Difficulties in Language
Young children may not fully understand all the words they hear, even when they try to.
- Abstract nouns and metaphors: These are particularly difficult because they lack a concrete referent. Additionally, fast mapping is logical and literal, allowing only one meaning for a word or phrase.
- Words implicitly expressing comparisons (high/low, near/far, deep/shallow): These are difficult to understand because their meaning depends entirely on the context.
- Words expressing relations of place and time: Words like “here,” “there,” “yesterday,” and “tomorrow” can be challenging.
Meaning of Words
When children use certain words, adults might mistakenly believe they understand the implications of what they’re saying.
Milestones in Language Development During Early Childhood
3 Years:
- Uses a productive vocabulary of about 1,000 words.
- Constructs simple sentences of 3 or 4 words, typically in subject-verb-object order.
- Plays with words and sounds.
- Masters vowel and most consonant sounds.
- Follows two-step instructions.
- Talks about the present but uses some future verb forms.
- Regularizes the past tense of irregular verbs.
- Uses articles, plurals, and some prepositions and conjunctions.
4 Years:
- Uses a productive vocabulary of about 1,600 words.
- Increases sentence complexity, typically using 4 to 5 words.
- Correctly uses affirmative and negative declarative, interrogative, and imperative sentences.
- Remembers stories and the immediate past.
- Names primary colors and some coins.
- Uses past tense forms of irregular verbs more accurately.
- Articulates most consonants correctly, in addition to previously mastered phonemes.
- Asks many questions.
- Asks questions about their immediate environment.
- May have difficulty answering “why” and “how” questions.
- Interprets sentences based on word order.
5 Years:
- Has a productive vocabulary of about 2,200 words.

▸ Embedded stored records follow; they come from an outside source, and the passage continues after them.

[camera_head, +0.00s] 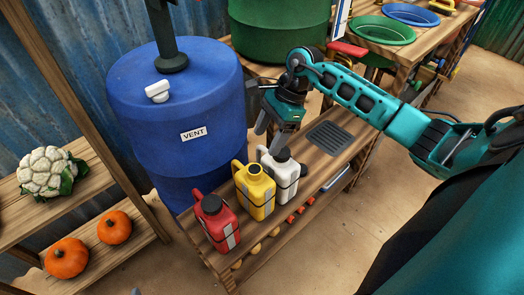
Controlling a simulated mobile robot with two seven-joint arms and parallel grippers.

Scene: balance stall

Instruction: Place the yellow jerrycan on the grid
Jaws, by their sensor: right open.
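The yellow jerrycan (257,190) stands upright on the wooden bench, between a red jerrycan (215,222) and a white jerrycan (285,174). The grid (330,137) is a dark slatted plate set in the bench top, to the right of the jerrycans, and nothing stands on it. My right gripper (268,132) is open and empty. It points down above and behind the white jerrycan, apart from the yellow one. My left gripper is not in view.
A large blue barrel (175,120) labelled VENT stands close behind the jerrycans. A shelf (98,195) with a cauliflower (47,170) and pumpkins (66,257) is at the left. A green barrel (275,30) and a table with plates (382,30) are at the back.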

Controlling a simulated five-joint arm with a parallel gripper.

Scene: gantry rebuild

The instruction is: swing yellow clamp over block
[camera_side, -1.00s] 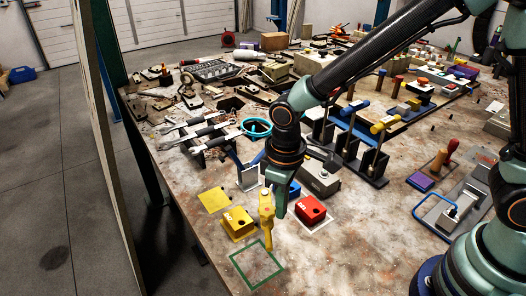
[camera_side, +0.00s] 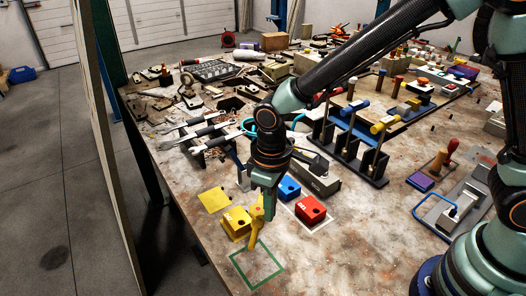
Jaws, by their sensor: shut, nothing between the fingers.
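The yellow-handled lever (camera_side: 384,125), which I take to be the yellow clamp, stands at the near end of a row of dark lever fixtures right of centre. It has a thin upright rod and a dark base. My gripper (camera_side: 262,226) points down in front of the yellow block (camera_side: 235,221), well to the left of that lever. One finger looks teal, the other yellow, and they are shut and empty. A blue block (camera_side: 288,189) and a red block (camera_side: 311,209) sit to its right. Which block is meant cannot be told.
A green square outline (camera_side: 257,281) is on the table below my gripper. A flat yellow patch (camera_side: 213,199) lies to its left.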

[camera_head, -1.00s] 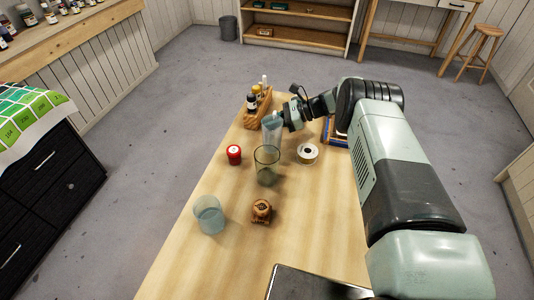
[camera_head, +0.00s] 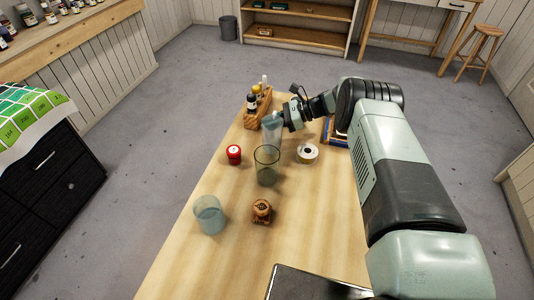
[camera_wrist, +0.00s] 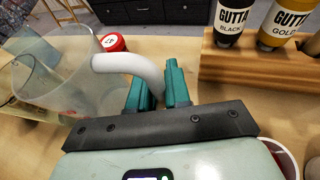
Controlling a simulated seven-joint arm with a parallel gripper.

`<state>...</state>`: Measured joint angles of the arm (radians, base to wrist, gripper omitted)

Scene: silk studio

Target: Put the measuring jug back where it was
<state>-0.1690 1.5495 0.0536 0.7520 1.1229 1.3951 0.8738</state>
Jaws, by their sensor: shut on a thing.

- May still have difficulty with the “r” sound, despite articulating most consonants correctly.
- Includes temporal terms like “yesterday,” “today,” “tomorrow,” “before,” and “after.”
- Uses subordinate clauses but may struggle with temporal, causal, and other complex conjunctions.

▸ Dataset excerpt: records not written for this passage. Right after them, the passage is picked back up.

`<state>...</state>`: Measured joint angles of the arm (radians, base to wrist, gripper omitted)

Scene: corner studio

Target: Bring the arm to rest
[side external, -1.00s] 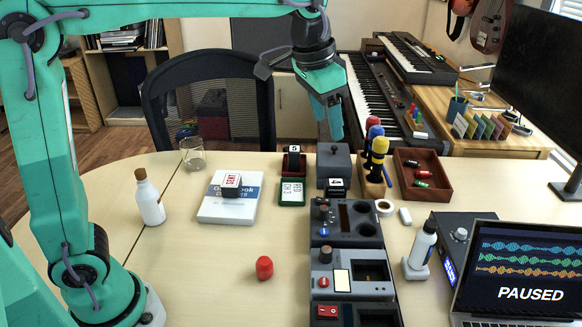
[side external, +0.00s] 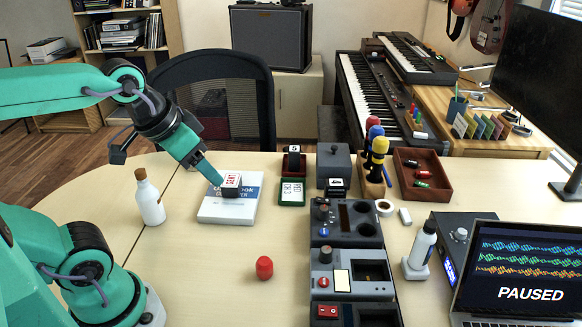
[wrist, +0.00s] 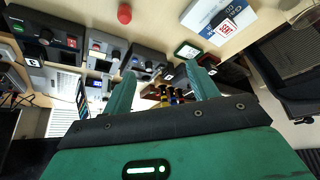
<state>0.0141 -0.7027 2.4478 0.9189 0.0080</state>
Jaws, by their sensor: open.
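My gripper (side external: 212,174) is at the left of the side view, tilted down and to the right. Its teal fingertips overlap the back left of a white book (side external: 210,211) in that picture, beside a block lettered SENT (side external: 232,185). In the wrist view my gripper (wrist: 160,78) shows two fingers spread apart with nothing held between them. The book (wrist: 208,12) and the SENT block (wrist: 227,28) lie beyond the fingers at the upper right there, apart from them.
A white bottle with a brown cap (side external: 149,197) stands left of the book. A red cap-like piece (side external: 264,268) sits on open tabletop. A row of grey devices (side external: 345,220) runs down the middle. A black chair (side external: 215,70) stands behind the table.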

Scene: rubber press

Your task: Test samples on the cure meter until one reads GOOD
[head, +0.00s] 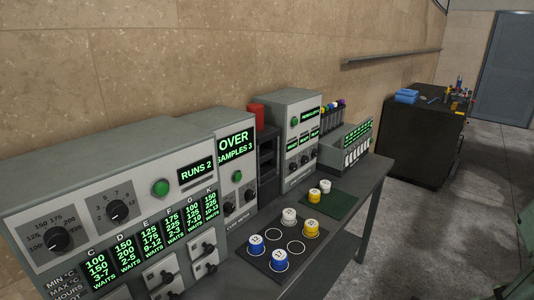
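The cure meter (235,125) is a grey box with a green button (237,176) and knobs below it. Its display (236,146) reads OVER and SAMPLES 3. On a dark mat (262,226) in front stand two blue cups with white tops, one at the left (256,246) and one nearer (280,260), a yellow cup (311,228) and a white cup (289,216). Other marked circles on the mat are empty. A yellow cup (314,196) and a white cup (325,187) stand on a green mat (342,203). My gripper is not in view.
A larger grey panel (75,205) at the left has dials, a green button and a display (197,171) reading RUNS 2. Another grey machine (300,105), a red cylinder (256,116) and a rack (350,138) stand farther along the bench. A black cabinet (420,150) stands beyond; open floor lies right.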

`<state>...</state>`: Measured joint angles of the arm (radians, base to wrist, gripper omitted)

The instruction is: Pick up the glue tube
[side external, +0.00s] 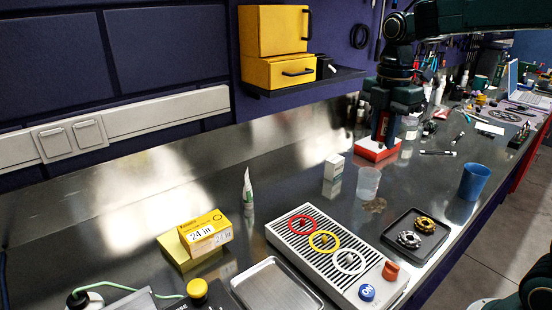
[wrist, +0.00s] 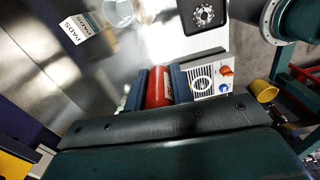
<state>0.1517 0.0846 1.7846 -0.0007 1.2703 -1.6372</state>
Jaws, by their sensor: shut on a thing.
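My gripper (side external: 383,137) is at the back of the bench, pointing down just above a low red and white box (side external: 376,152). It is shut on a red, rounded, tube-like thing (wrist: 158,88), seen between the two dark fingers in the wrist view. I cannot tell whether this held thing touches the box. Its ends are partly hidden by the fingers and wrist. A white tube with a pointed top and green marking (side external: 248,187) stands upright near the back wall, well to the left of my gripper in the side view.
A small white box (side external: 334,167) and a clear cup (side external: 368,184) stand near my gripper. A ribbed device with coloured rings (side external: 329,262), a black tray with cogs (side external: 415,237) and a blue cup (side external: 473,182) lie toward the front. A shelf (side external: 305,83) juts from the wall.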

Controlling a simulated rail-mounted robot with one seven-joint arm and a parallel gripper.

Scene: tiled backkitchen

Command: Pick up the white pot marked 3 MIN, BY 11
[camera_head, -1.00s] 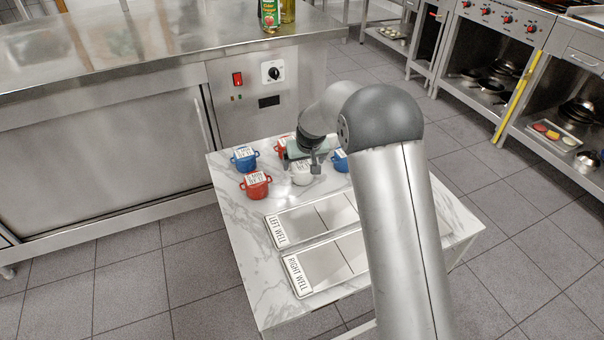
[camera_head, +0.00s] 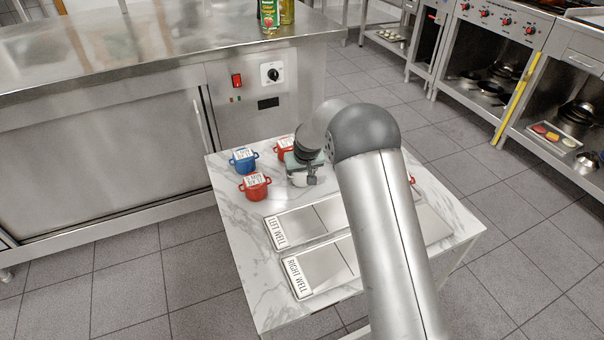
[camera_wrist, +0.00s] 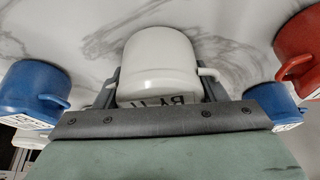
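The white pot (camera_wrist: 160,65) stands on the marble-topped table, between the two fingers of my gripper (camera_wrist: 165,90) in the wrist view. The left finger is close against the pot's side. The right finger is beside its handle, with a small gap to the body. My gripper is open around the pot. In the head view my gripper (camera_head: 306,176) covers most of the white pot (camera_head: 297,181).
Blue pots (camera_wrist: 35,88) (camera_wrist: 268,104) stand on both sides of my gripper, and a red pot (camera_wrist: 300,45) is at the right. In the head view another red pot (camera_head: 255,187) stands front left. The LEFT WELL (camera_head: 275,234) and RIGHT WELL (camera_head: 297,278) trays lie nearer.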

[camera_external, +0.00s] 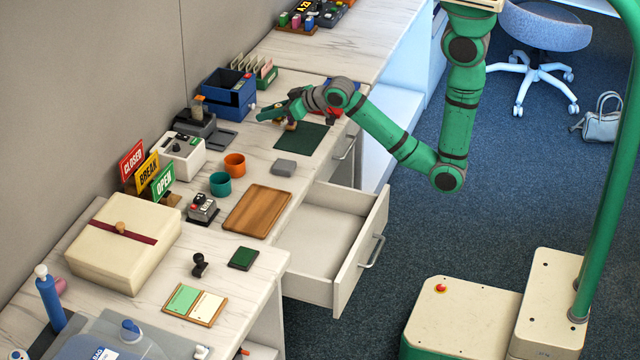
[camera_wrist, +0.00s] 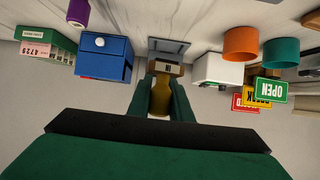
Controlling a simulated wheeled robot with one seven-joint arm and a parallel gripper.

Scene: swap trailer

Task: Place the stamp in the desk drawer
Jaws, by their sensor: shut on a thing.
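My gripper (camera_external: 286,117) is over the desk near the dark green mat (camera_external: 308,143). In the wrist view its green fingers (camera_wrist: 161,88) are shut on a yellow-brown handled thing (camera_wrist: 160,101), which looks like a stamp with a pale block at its far end. In the external view only a small tan part of it (camera_external: 291,126) shows below the fingers. A second, black stamp (camera_external: 200,265) stands on the near desk beside a green ink pad (camera_external: 243,258). The desk drawer (camera_external: 361,245) is pulled open, and its visible floor is empty. It is to the lower right of my gripper.
A wooden tray (camera_external: 258,211), a grey block (camera_external: 284,168), an orange cup (camera_external: 235,165) and a teal cup (camera_external: 220,184) stand between my gripper and the near desk. A blue box (camera_external: 229,92) and small signs (camera_external: 148,172) stand along the wall.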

- Follows three-step instructions.
- Can tell stories, make jokes, and discuss emotions.
- Has acquired about 90% of grammar.
6 Years:
- Uses a productive vocabulary of about 2,600 words, but understands between 20,000 and 24,000.
- Can construct complex sentences that are generally well-formed.
Grammar
Grammar includes the structures and rules of a language, word order and repetition, prefixes and suffixes, intonation, and pronunciation. We can distinguish between expressive language (what an individual says) and receptive language (what they understand).

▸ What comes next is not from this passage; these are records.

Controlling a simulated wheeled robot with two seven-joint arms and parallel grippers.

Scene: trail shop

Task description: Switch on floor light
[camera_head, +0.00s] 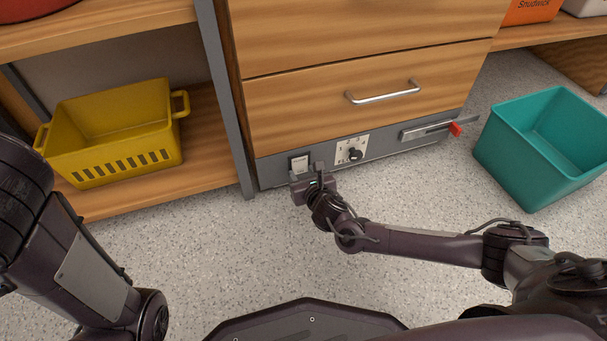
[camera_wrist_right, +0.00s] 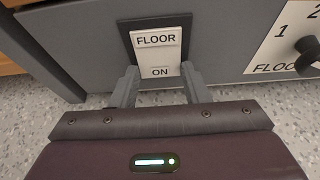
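The floor light switch (camera_head: 299,163) is a white rocker in a black frame on the grey panel below the drawers. In the right wrist view the switch (camera_wrist_right: 158,52) reads "FLOOR" above and "ON" on its lower part. I cannot tell which half is pressed in. My right gripper (camera_head: 306,172) is just in front of the switch's lower edge. In the wrist view its two fingers (camera_wrist_right: 162,86) are apart, one on each side below the switch, with nothing between them. Whether they touch the panel is unclear. My left gripper is out of view; only its arm shows.
A dial (camera_head: 354,154) on a white plate and a red-tipped lever (camera_head: 455,129) sit right of the switch. A grey post (camera_head: 226,100) stands left. A yellow basket (camera_head: 115,125) is on the shelf, a teal bin (camera_head: 540,150) on the floor. Floor before the panel is clear.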

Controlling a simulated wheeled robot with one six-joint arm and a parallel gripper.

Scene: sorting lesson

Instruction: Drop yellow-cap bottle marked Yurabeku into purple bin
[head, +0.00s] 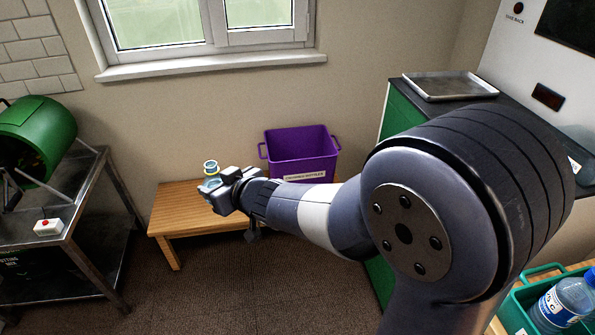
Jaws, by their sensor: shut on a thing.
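My gripper (222,192) is shut on a small clear bluish bottle (211,180) with a yellow ring or cap (211,166) at its top. The bottle looks roughly upright, and the jaws hide part of it. No name on it can be read from here. The purple bin (300,146) stands on the right part of a low wooden bench (190,222), with a white label on its front. My gripper and the bottle are left of the bin, above the bench's left part. My forearm covers part of the bench's right side.
A green drum (40,128) and a white box with a red button (48,227) are on a metal table at left. A metal tray (448,86) lies on a dark-topped counter behind my arm. A teal crate (515,318) holding a clear bottle (562,306) is at lower right.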

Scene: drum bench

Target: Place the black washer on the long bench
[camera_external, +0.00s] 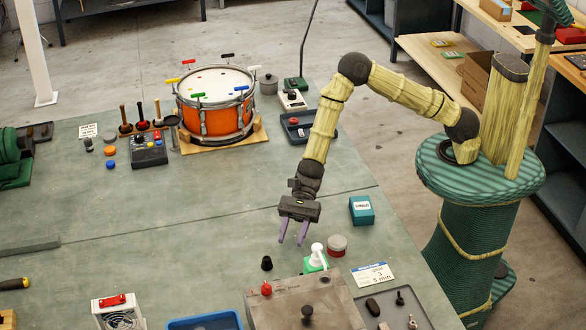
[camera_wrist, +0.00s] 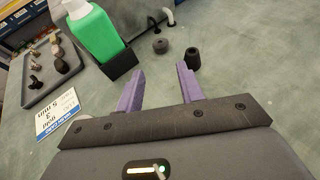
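My gripper (camera_external: 291,243) is open and empty, its two purple fingers spread above the grey-green bench (camera_external: 240,215); the fingers also show in the wrist view (camera_wrist: 160,69). In the wrist view, a small dark round piece with a dimple in its top (camera_wrist: 160,46) lies on the surface beyond the fingertips. It may be the black washer, but I cannot be sure. I cannot pick it out in the external view. A taller black cup-like piece (camera_wrist: 193,60) stands right of it and shows on the bench in the external view (camera_external: 267,263).
A grey box (camera_external: 300,305), a card (camera_external: 370,275) and a tool tray (camera_external: 417,318) are in front. An orange drum (camera_external: 212,118) stands behind. The bench's middle is clear.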

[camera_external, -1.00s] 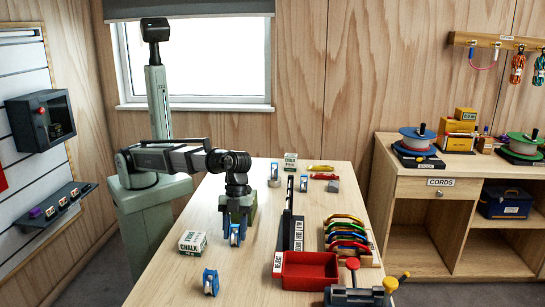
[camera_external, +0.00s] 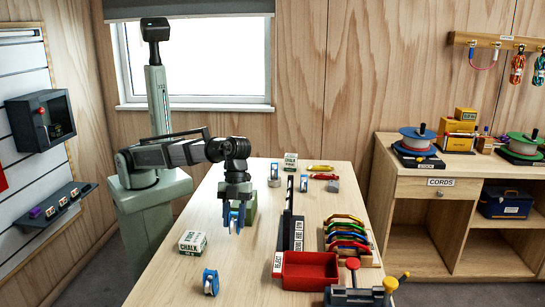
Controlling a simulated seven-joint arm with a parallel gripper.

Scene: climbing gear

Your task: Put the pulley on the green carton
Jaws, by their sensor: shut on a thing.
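My gripper (camera_external: 236,212) is shut on a blue pulley (camera_external: 235,223). It holds the pulley upright between its fingers, which hide part of it. The green carton (camera_external: 252,212) stands on the table just behind and to the right of the gripper, partly hidden by it. In this view the pulley overlaps the carton's left side; I cannot tell whether they touch or how high the pulley is. Another blue pulley (camera_external: 210,282) stands at the table's front left.
A chalk box (camera_external: 192,241) is at left. A dark upright rack (camera_external: 291,225), a red tray (camera_external: 309,268) and a rack of coloured carabiners (camera_external: 347,240) stand to the right. More small gear (camera_external: 274,170) is at the back. Bare tabletop lies in front of the gripper.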

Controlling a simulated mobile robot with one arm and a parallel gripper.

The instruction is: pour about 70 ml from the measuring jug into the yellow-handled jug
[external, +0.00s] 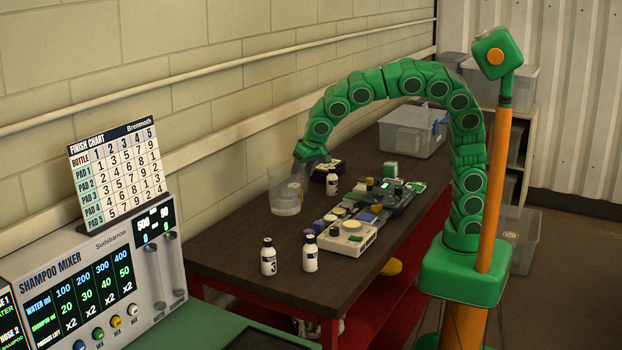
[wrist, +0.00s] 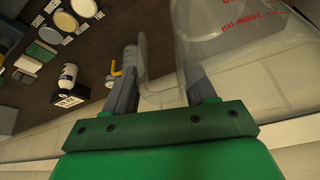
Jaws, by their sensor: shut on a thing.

Receptive language is broader because understanding a set of words is easier than expressing ideas. The difference lies in grammar, which is less crucial for listening than for speaking.
Overregularization:
Children learn grammar rules so well that they tend to overapply them, even when exceptions exist. This is called overregularization and occurs because many rules have exceptions.
Learning Two Languages: Bilingualism
In today’s world, bilingualism is an advantage, even a necessity, and early childhood is the best time to learn at least two languages. Shortly after vocabulary expansion begins, children can master not only the vocabulary but also the grammar of two languages, using the correct word order, pauses, and gestures specific to each.
During this sensitive period, neurons and dendrites adapt to every speech sound the child hears.
Some Errors Children Might Make When Learning Two Languages:
Children hear the pronunciation of sounds and differentiate the nuances of each language’s accent but may not imitate them perfectly. Each year, the auditory cortex matures and becomes attuned to the specific sounds of familiar languages, potentially ignoring unfamiliar sounds. Therefore, parents and teachers should be mindful of their pronunciation when speaking to a child. If a child mispronounces a word, the adult should correct them and speak clearly, rather than copying or imitating the error.
Fully Bilingual:
A person who speaks two languages fluently, without greater proficiency in one. Full bilingualism ideally occurs naturally in children whose parents speak to them in two languages.
The principles of language learning—the language explosion, fast mapping, overregularization, and parental stimulation—apply equally to learning one or two languages. However, learning two languages requires twice the language exposure.
Learning to Read
Emerging Literacy:
The initial skills that enable children to learn to read, such as letter recognition and understanding page sequencing. Language learning is the foundation for emergent literacy, providing the first steps toward reading. Reading is key to almost every educational domain.
While memorizing the alphabet or recognizing letters was once considered essential for learning to read, it’s now understood that a child’s vocabulary and knowledge of sounds are more important. Therefore, it’s best to read with an adult. Songs and poems are also pathways to reading.